» **PROVIDED DATA**:
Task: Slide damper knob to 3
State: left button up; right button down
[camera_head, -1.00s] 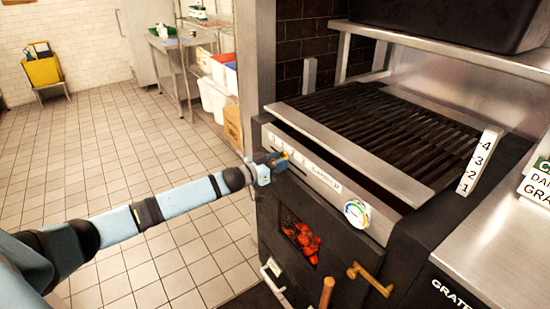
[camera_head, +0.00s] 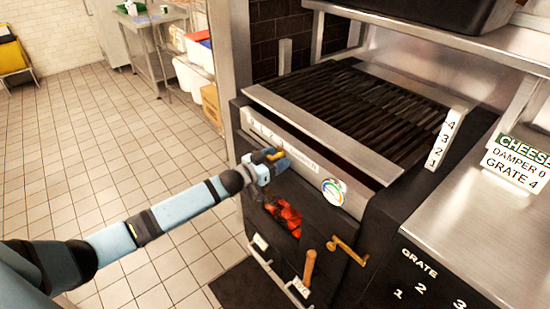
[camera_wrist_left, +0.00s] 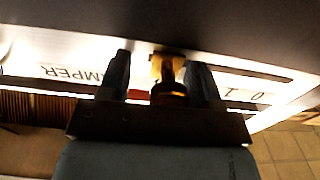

» **INSTRUCTIONS TO FOLLOW**: Take the lines from the one containing "[camera_head, -1.00s]" through the final line of the listing above and print them exactly, including both ends but no pictures.

» **THE RESULT**:
[camera_head, -1.00s] 
[camera_head, +0.00s] 
[camera_wrist_left, +0.00s] 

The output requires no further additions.